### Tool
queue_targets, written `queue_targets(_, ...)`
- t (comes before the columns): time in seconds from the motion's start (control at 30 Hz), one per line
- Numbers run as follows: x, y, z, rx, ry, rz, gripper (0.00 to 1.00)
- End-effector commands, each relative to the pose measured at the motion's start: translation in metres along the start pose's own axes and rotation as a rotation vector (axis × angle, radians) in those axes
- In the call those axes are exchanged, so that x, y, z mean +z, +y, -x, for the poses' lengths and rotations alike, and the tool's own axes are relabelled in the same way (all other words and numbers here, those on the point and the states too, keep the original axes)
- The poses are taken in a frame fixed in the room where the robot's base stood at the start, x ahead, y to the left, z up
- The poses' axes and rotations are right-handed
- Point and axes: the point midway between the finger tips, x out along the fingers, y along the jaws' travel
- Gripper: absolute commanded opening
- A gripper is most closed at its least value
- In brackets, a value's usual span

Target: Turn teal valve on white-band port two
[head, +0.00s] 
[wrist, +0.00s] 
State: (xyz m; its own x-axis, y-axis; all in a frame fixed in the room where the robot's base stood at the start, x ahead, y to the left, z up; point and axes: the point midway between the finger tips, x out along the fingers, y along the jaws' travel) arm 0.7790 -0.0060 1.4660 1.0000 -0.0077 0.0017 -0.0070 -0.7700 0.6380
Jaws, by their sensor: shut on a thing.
•••••
◆ TASK OBJECTIVE: From the listing above, copy every line that holds the string "poses".

◆ TASK SOLUTION:
- In the call those axes are exchanged, so that x, y, z mean +z, +y, -x, for the poses' lengths and rotations alike, and the tool's own axes are relabelled in the same way (all other words and numbers here, those on the point and the states too, keep the original axes)
- The poses are taken in a frame fixed in the room where the robot's base stood at the start, x ahead, y to the left, z up
- The poses' axes and rotations are right-handed

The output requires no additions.